(Stored records)
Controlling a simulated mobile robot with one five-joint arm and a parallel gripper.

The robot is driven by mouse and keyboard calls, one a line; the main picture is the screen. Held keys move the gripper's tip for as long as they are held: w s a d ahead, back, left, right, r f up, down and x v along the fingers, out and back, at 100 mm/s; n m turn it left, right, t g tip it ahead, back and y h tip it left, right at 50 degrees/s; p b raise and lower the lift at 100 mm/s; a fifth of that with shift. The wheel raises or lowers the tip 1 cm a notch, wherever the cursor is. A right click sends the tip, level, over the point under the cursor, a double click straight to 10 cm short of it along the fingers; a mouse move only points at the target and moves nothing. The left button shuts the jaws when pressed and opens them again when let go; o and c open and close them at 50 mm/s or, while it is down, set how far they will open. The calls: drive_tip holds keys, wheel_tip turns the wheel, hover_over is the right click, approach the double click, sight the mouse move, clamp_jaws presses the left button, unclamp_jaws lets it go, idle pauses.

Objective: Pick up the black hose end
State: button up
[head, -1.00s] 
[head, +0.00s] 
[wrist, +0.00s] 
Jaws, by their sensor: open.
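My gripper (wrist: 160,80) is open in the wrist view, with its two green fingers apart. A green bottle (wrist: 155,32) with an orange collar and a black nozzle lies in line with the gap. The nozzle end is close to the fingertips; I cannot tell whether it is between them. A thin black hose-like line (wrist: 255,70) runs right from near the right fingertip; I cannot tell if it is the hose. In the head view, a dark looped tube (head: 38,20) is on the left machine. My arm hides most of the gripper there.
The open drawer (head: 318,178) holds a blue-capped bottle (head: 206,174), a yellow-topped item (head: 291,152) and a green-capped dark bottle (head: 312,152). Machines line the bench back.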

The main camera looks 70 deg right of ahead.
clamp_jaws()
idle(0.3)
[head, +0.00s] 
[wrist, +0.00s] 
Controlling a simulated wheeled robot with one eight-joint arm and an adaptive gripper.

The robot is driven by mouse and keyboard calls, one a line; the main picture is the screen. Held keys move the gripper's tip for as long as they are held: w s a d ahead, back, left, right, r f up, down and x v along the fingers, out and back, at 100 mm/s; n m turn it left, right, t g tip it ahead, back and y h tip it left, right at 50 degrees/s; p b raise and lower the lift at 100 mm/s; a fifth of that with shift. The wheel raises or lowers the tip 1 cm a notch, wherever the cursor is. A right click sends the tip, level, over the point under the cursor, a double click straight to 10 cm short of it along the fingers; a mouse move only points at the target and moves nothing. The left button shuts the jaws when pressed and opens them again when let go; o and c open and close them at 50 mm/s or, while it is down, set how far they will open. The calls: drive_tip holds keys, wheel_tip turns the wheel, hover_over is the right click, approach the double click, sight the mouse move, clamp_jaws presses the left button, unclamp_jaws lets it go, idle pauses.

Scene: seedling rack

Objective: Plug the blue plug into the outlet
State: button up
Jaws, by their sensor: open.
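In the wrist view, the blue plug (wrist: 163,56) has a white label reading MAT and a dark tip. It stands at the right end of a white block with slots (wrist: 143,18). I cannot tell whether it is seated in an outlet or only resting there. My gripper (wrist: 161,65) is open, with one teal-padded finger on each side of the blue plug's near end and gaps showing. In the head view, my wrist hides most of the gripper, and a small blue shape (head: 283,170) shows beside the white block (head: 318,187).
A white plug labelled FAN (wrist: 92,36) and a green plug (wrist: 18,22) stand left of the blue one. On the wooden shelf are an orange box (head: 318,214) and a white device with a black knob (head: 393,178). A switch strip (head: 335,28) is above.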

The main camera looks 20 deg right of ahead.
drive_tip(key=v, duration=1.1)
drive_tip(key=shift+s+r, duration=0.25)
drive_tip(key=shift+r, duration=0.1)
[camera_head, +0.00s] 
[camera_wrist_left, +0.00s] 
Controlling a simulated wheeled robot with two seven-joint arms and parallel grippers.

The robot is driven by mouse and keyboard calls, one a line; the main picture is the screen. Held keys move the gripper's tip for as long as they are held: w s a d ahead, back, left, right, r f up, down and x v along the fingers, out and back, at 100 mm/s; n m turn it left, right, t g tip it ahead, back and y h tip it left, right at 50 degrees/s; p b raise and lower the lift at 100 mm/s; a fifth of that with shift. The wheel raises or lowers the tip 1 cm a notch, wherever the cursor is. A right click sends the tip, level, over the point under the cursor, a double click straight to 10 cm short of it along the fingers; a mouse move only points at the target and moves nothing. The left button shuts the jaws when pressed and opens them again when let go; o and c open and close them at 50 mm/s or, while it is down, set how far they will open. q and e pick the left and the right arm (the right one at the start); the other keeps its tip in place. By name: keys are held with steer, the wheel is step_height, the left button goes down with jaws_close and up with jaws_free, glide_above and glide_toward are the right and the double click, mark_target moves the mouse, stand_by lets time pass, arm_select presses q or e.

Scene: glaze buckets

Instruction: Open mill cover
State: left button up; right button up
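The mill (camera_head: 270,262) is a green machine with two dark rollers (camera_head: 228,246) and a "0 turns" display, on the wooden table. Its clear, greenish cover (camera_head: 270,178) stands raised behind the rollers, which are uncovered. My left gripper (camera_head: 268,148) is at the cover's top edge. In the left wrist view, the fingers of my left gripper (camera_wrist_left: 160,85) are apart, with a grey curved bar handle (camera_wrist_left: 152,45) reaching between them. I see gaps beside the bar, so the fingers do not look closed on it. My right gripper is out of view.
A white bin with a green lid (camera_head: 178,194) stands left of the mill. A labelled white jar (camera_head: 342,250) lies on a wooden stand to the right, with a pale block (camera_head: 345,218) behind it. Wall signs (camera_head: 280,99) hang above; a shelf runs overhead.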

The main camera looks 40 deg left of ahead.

— Job —
Copy, from the material above, each line in which the string "parallel" occurs.

— Completed exercise —
Controlling a simulated mobile robot with one five-joint arm and a parallel gripper.
Controlling a simulated wheeled robot with two seven-joint arms and parallel grippers.

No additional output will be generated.